Taken in conjunction with personal income data supplied by the U.S. Commerce Department, data from a report on “Tax Freedom Day 2015” published by the Washington, D.C.-based Tax Foundation last spring show that federal, state and local taxes consume nearly 33% of all income for the residents of the 25 forced-unionism states, compared to a little over 29% for residents of the 25 Right to Work states. (See the first link below for more information.)
Part of the substantially heavier overall tax burden for forced-unionism states is due to the fact that, on average, their cost of living is 22% higher than the average for Right to Work states. (For details, see the first link below.) Because federal taxes are levied on nominal, rather than real, spendable incomes, residents of high-cost forced-unionism states like New York, New Jersey and California have to pay higher marginal tax rates than other Americans who are at least equally well off in real terms, but live in low-cost Right to Work states like Texas and North Carolina.

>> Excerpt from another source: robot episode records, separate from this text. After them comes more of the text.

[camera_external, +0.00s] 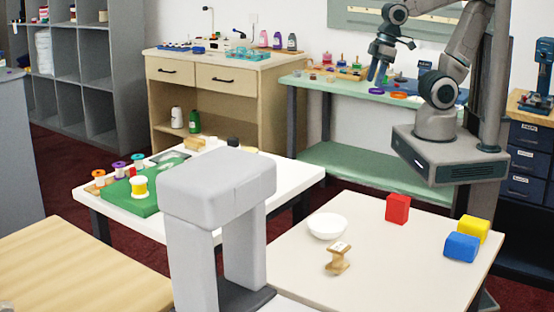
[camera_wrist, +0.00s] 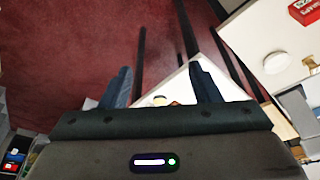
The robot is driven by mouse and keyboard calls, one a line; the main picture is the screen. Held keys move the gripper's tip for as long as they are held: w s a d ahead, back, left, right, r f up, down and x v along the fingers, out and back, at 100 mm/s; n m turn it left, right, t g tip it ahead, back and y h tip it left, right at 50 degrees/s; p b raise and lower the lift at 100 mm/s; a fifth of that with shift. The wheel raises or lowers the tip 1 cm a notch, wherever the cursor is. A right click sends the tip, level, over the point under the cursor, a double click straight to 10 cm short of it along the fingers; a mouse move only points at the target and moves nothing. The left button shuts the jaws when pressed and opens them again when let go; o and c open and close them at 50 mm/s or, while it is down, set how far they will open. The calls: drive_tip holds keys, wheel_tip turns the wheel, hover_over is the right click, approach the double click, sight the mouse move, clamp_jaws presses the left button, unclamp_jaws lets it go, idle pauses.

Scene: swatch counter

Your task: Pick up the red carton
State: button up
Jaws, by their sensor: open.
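The red carton (camera_external: 398,208) stands upright on the pale table (camera_external: 300,268) at the right of the external view. In the wrist view it shows in the top right corner (camera_wrist: 304,11), partly cut off, with white lettering. My gripper (camera_external: 378,76) is up and behind the carton in the external view, well apart from it. In the wrist view the two fingers of my gripper (camera_wrist: 161,82) are spread with nothing held between them. Red floor and a white table corner show beyond them.
A tall grey structure (camera_external: 217,185) rises in the foreground. Bare tabletop surrounds the carton.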

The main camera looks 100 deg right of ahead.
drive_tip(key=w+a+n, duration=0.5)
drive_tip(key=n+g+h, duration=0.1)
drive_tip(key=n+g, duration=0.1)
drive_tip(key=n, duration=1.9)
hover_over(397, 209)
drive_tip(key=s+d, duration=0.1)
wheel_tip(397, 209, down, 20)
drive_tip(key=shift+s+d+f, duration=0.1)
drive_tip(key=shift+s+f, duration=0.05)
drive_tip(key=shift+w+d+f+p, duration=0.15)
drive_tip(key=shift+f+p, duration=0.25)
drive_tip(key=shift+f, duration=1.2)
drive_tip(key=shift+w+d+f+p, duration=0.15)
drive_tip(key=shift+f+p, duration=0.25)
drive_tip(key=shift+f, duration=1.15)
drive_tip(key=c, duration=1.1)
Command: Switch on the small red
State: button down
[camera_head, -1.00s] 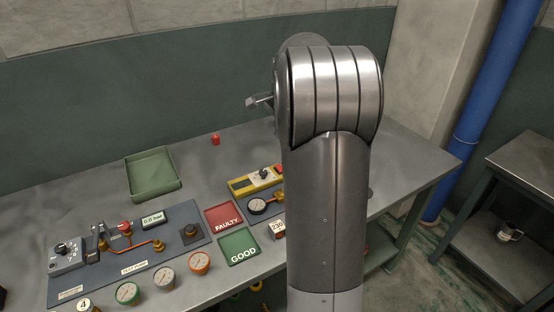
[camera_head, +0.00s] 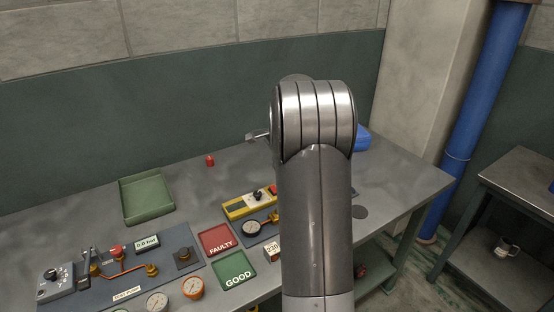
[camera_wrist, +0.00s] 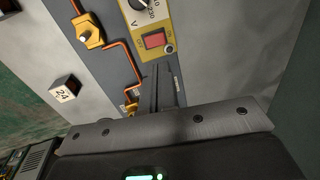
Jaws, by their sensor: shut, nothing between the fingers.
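A small red rocker switch (camera_wrist: 155,40) sits on a yellow panel (camera_wrist: 171,20) in the wrist view, below a dial (camera_wrist: 140,4) marked 230 and V. The switch's exact position, on or off, is too small to tell. My gripper (camera_wrist: 161,74) is shut and empty, its fingers just below the switch in the picture; I cannot tell whether they touch the panel. In the head view the yellow panel (camera_head: 238,210) lies on the bench left of my arm, with a bit of red at its right end. My arm hides the gripper's fingertips there.
On the bench are a green tray (camera_head: 148,218), FAULTY (camera_head: 214,236) and GOOD (camera_head: 229,265) trays, a test pump board (camera_head: 205,268) and gauges.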

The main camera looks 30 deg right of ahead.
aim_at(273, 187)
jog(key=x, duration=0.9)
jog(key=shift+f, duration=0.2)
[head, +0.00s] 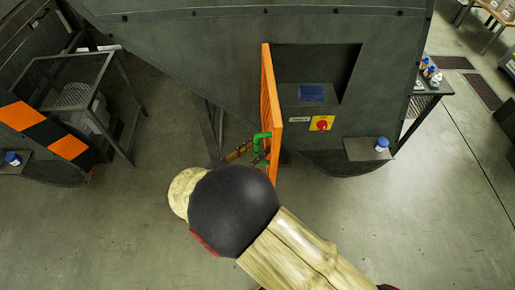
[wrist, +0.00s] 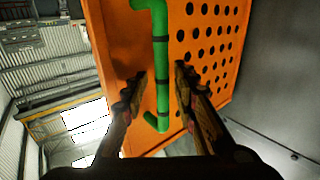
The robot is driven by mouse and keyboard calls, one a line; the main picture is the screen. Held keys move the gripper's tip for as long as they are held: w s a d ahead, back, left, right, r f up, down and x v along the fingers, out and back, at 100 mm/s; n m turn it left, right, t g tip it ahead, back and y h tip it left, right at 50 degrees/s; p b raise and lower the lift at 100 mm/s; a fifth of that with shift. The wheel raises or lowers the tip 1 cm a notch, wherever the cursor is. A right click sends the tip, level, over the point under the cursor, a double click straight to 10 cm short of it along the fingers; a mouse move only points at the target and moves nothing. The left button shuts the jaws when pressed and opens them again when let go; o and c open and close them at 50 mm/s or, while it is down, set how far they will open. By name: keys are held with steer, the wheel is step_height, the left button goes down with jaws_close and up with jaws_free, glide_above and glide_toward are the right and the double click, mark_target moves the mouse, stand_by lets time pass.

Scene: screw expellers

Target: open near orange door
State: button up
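The orange door (head: 271,112) stands swung out from the dark machine, seen nearly edge-on in the head view, with the opening bare on its right. In the wrist view the orange door (wrist: 205,50) shows rows of round holes and a green handle (wrist: 161,50). The green handle (head: 262,136) also shows on the door's left side in the head view. My gripper (wrist: 161,72) is open, with one finger on each side of the handle bar and small gaps visible. In the head view my arm partly hides my gripper (head: 240,152).
The dark machine (head: 210,35) has a red knob on a yellow plate (head: 321,124) and a small shelf (head: 368,150) with a blue-capped container (head: 381,144). A wire-mesh guard frame (head: 75,85) stands at left. Floor in front is clear.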

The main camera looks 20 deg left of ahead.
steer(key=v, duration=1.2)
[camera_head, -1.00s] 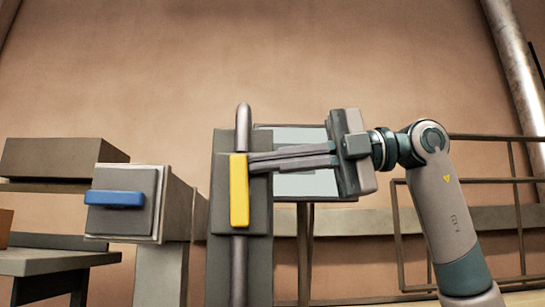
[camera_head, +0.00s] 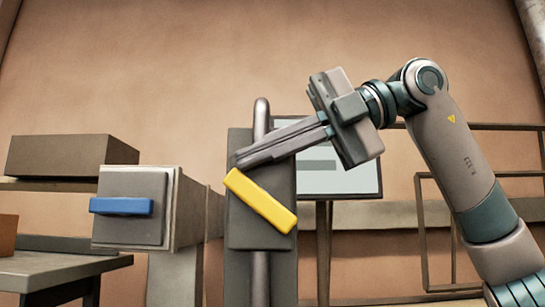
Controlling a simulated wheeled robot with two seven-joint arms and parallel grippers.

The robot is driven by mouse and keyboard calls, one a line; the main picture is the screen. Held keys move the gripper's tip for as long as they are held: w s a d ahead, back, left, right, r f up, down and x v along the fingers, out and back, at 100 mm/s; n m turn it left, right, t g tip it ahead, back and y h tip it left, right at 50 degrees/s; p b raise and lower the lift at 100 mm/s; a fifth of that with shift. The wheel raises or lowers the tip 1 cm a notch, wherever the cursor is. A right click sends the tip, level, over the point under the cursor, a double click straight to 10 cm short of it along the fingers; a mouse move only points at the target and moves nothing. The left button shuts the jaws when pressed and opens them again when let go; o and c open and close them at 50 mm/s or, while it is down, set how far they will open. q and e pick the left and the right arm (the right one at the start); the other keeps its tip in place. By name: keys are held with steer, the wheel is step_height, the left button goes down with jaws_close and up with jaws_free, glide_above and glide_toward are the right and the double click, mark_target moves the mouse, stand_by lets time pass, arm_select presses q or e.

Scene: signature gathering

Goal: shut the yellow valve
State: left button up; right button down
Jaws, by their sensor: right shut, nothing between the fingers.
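The yellow valve (camera_head: 260,200) is a bar-shaped handle on a grey upright panel, with a vertical pipe (camera_head: 261,120) running behind it. The handle is tilted, its upper end to the left and its lower end to the right. My right gripper (camera_head: 240,160) comes in from the right, its fingers together and pointing left and down. Its fingertips are just above the handle's upper left end. I cannot tell whether they touch it. My left gripper is not in view.
A grey box with a blue handle (camera_head: 121,206) stands left of the panel. A pale board (camera_head: 340,172) on a post is behind my right gripper. A table (camera_head: 55,270) and a brown box (camera_head: 70,155) are at the left. Metal railings (camera_head: 440,190) run along the wall at right.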

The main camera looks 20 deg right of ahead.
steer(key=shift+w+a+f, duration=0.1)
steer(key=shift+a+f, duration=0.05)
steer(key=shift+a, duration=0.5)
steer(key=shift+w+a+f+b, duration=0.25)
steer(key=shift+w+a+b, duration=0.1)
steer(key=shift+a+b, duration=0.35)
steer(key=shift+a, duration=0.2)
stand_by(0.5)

But differences in federal tax burdens account for less than half of the overall tax advantage for Right to Work state residents. This fact is clearly demonstrated by another Tax Foundation report issued just this past week. (See the second link below.)
According to Tax Foundation data combined with U.S. Census Bureau data on state populations for 2012, that year state and local taxes consumed nearly 10.8% of personal income in the 27 states that then lacked Right to Work laws, but just a little more than 8.6% of personal income in the 23 states that protected employees’ Right to Work at the time. (Since Michigan’s and Wisconsin’s Right to Work laws took effect in 2013 and 2015, respectively, they are counted as forced-unionism states here.)
The 16 states with the heaviest state-local tax burdens in 2012 (California, Connecticut, Delaware, Hawaii, Illinois, Maine, Maryland, Massachusetts, Minnesota, New Jersey, New York, Oregon, Pennsylvania, Rhode Island, Vermont and Wisconsin) all lacked Right to Work laws at the time. Meanwhile, 10 of the 12 states with the least burdensome state-and-local taxes are Right to Work.
On average, state and local taxes consumed a 25% higher share of personal income in forced-unionism states than in Right to Work states in 2012. The primary reason is that government spending per capita was far higher in forced-unionism states. A future Institute blog post will focus on the state spending side of the fiscal equation.